LOMOPLAN FORM IN 3-D

Three-dimensional LOMOPLAN is somewhat like multiple passes of two-dimensional LOMOPLAN, i.e. we first LOMOPLAN the (t,x)-plane for each y, and then we LOMOPLAN the (t,y)-plane for each x. Actually, 3-D LOMOPLAN is a little more complicated than this. Each LOMOPLAN filter is designed on all the data in a small (t,x,y) volume.

I began from my earlier two-dimensional code shown in Claerbout (1992c) and made the obvious extensions to three dimensions. For example, the obvious extension to the 2-D code for convolution with a 3-D filter not being allowed to flow outside the faces of the input volume is in subroutine cinlof3() .

# CINLOF -- Convolution INternal with Lags.  Output is conjugate with FILTER.
#
subroutine cinlof3( conj,add, lg1,lg2,lg3,  xx,n1,n2,n3,  bb,nb1,nb2,nb3,  yy)
integer             conj,add, lg1,lg2,lg3,     n1,n2,n3,     nb1,nb2,nb3
real                                        xx(n1,n2,n3), bb(nb1,nb2,nb3)
real                                        yy(n1,n2,n3)
integer y1,y2,y3,  x1,x2,x3,   b1, b2, b3
call conjnull( conj, add,  bb,nb1*nb2*nb3,  yy,n1*n2*n3)

do b3=1,nb3 {  do y3= 1+nb3-lg3, n3-lg3+1 {  x3= y3 - b3 + lg3
do b2=1,nb2 {  do y2= 1+nb2-lg2, n2-lg2+1 {  x2= y2 - b2 + lg2
do b1=1,nb1 {  do y1= 1+nb1-lg1, n1-lg1+1 {  x1= y1 - b1 + lg1
	if( conj == 0 )
		yy( y1,y2,y3) = yy( y1,y2,y3) + bb( b1,b2,b3) * xx( x1,x2,x3)
	else
		bb( b1,b2,b3) = bb( b1,b2,b3) + yy( y1,y2,y3) * xx( x1,x2,x3)
	}}  }}  }}
return; end

Likewise, instead of cutting a window of data into patches, we cut a volume of data into subcubes with patch3() .

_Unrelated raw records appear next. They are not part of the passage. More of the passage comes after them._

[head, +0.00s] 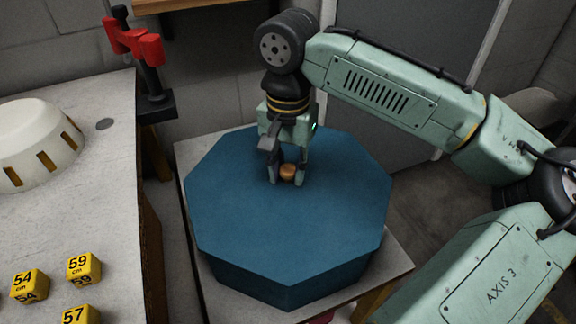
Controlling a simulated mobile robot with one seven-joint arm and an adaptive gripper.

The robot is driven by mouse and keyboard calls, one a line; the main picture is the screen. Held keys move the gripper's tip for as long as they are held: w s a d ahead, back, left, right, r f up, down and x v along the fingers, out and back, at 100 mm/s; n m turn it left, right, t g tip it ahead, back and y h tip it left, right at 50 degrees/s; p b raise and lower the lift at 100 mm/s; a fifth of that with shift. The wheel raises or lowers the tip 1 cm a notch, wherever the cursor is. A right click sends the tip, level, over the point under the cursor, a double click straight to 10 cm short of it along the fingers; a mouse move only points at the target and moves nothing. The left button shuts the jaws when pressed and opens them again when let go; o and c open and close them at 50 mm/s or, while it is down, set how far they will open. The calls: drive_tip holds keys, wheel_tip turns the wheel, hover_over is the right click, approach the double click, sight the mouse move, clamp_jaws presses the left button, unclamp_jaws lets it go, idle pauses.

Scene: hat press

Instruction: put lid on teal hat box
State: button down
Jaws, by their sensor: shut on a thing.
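The teal-blue octagonal lid (240,215) lies level in the middle of the head view, on a white-topped stand. It has a small round copper-coloured knob (288,173) near its centre. My gripper (287,178) points down from above and is shut on the knob, one finger on either side. Darker blue side walls (250,282) show below the lid's front edge. I cannot tell where lid rim ends and hat box begins, or whether there is a gap between them. The inside of the box is hidden.
A worktable (110,190) on the left holds a white domed form (38,145) with slots and several yellow numbered cubes (84,268). A red clamp-like tool (135,45) stands behind it. The stand's white top (398,252) shows bare at the right corner.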

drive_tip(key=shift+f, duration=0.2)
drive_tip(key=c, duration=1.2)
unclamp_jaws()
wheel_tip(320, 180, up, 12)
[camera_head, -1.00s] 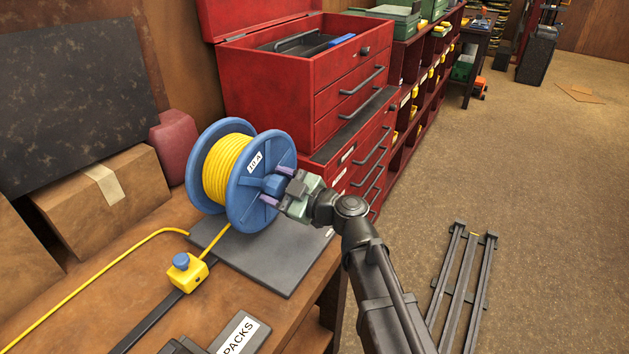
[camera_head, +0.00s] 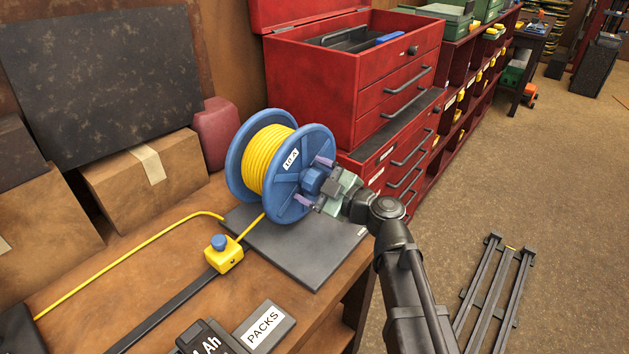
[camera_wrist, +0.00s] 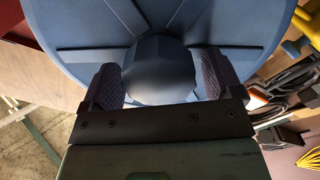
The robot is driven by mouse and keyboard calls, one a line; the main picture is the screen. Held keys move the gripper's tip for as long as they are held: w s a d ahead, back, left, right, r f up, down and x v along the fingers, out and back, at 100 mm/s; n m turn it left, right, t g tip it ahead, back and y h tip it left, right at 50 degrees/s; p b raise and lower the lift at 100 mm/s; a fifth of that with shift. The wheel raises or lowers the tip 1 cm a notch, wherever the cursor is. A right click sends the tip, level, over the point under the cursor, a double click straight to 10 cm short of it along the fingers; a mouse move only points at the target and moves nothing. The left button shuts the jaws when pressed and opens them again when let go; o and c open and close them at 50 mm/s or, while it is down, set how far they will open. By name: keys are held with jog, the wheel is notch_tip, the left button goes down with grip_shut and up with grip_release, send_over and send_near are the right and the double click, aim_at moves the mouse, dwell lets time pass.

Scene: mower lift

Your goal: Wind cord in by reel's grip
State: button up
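A blue reel (camera_head: 288,205) wound with yellow cord (camera_head: 262,158) stands upright on a dark flat base (camera_head: 315,255) on the wooden bench. A blue blocky grip (camera_head: 314,181) sticks out from the middle of its near face. My gripper (camera_head: 315,182) is at that face, its purple-padded fingers spread on either side of the grip. In the wrist view the grip (camera_wrist: 160,72) sits between both fingers, with narrow gaps; firm contact is not visible. The cord runs down to a yellow block with a blue knob (camera_head: 218,242), then left along the bench.
A red tool chest (camera_head: 365,85) stands close behind the reel to the right. A cardboard box (camera_head: 145,170) and a dark red can (camera_head: 216,133) are at the back left. A box labelled PACKS (camera_head: 264,327) is at the front. Dark rails (camera_head: 493,295) lie on the open floor.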

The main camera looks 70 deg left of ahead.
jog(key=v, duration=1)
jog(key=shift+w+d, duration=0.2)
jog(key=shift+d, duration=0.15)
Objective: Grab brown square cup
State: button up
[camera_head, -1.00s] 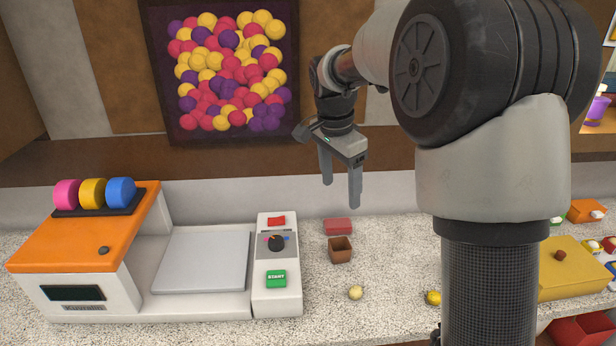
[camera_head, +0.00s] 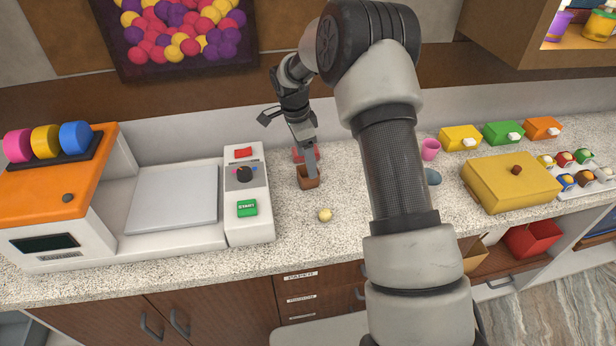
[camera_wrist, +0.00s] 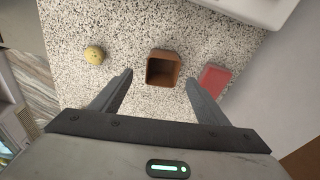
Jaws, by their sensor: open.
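The brown square cup (camera_head: 308,180) stands upright on the speckled counter, to the right of the white machine with the START button. In the wrist view the cup (camera_wrist: 162,68) shows its open top, beyond and roughly between my fingertips. My gripper (camera_wrist: 158,82) is open and empty, pointing down toward the cup. In the head view my gripper (camera_head: 310,160) is over the cup and hides part of it. I cannot tell the exact gap between fingertips and cup.
A red block (camera_wrist: 214,79) lies close to the cup, near the right finger. A small yellowish ball (camera_wrist: 94,55) is on the other side. The machine (camera_head: 247,190) stands left of the cup. A yellow box (camera_head: 510,182) and small coloured containers are further right.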

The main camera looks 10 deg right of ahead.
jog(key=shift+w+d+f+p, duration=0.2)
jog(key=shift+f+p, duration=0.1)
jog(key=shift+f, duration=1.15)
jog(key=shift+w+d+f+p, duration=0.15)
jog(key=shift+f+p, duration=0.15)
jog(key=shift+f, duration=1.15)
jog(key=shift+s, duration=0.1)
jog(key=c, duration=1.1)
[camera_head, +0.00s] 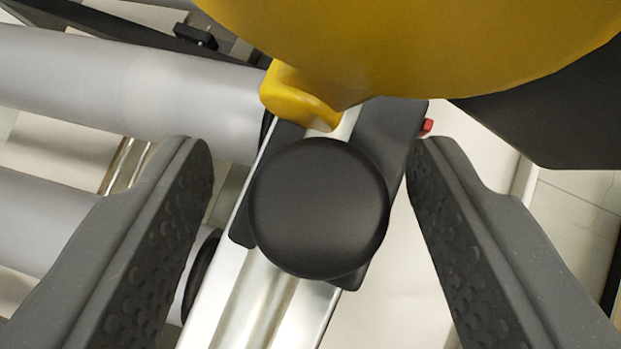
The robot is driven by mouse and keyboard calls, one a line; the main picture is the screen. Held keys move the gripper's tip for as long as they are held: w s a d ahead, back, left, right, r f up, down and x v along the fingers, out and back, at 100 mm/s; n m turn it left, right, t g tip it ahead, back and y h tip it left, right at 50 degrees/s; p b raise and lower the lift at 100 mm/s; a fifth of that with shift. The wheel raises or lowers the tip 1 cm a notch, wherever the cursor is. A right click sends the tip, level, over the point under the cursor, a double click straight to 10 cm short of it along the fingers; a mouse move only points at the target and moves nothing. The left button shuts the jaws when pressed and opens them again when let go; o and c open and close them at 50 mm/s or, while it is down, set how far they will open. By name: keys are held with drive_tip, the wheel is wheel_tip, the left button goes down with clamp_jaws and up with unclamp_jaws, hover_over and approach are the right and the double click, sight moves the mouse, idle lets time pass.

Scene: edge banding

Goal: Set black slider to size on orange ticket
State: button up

# patch3 -- copy the j[123]-th of k[123] subcubes from a volume.
#
subroutine patch3( conj,add, j1,j2,j3, k1,k2,k3, wall, n1,n2,n3, wind, w1,w2,w3)
integer            conj,add, j1,j2,j3, k1,k2,k3,       n1,n2,n3,       w1,w2,w3
integer i1,i2,i3, s1,s2,s3, d1,d2,d3
real                                             wall( n1,n2,n3),wind( w1,w2,n3)
call conjnull(     conj,add,                     wall, n1*n2*n3, wind, w1*w2*w3)

if( k3 != 1) {  s3 = 1.5 + (n3 - w3) * (j3-1.)/(k3-1.)}    else { s3= 1}
if( k2 != 1) {  s2 = 1.5 + (n2 - w2) * (j2-1.)/(k2-1.)}    else { s2= 1}
if( k1 != 1) {  s1 = 1.5 + (n1 - w1) * (j1-1.)/(k1-1.)}    else { s1= 1}

do i3= 1, w3 {	d3= i3 + s3 - 1
do i2= 1, w2 {	d2= i2 + s2 - 1
do i1= 1, w1 {	d1= i1 + s1 - 1
	if( conj == 0 )
		wind( i1,i2,i3) = wind( i1,i2,i3) + wall( d1,d2,d3)
	else
		wall( d1,d2,d3) = wall( d1,d2,d3) + wind( i1,i2,i3)
	}}}
return;	end

Likewise weighting function code and conjugate-gradient code extend in the obvious way. When you finish the obvious extensions, you are left with a little interesting decision making on the shape of the three-dimensional least-squares filters that you want to design. (If you don't like LOMOPLAN, you have prepared yourself an alternative to do any other locally variable three-dimensional least-squares filtering. That is how I came to do steep-dip deconvolution and the time-domain (f,x) filtering described elsewhere in this report.)

For LOMOPLAN, the final step is to specialize to a two-dimensional filter ((t,x) or/and (t,y)-space) in a three-dimensional volume. Luckily, the codes look quite simple and elegant (thanks to the ratfor and sat preprocessors to fortran) and the debugging went quickly.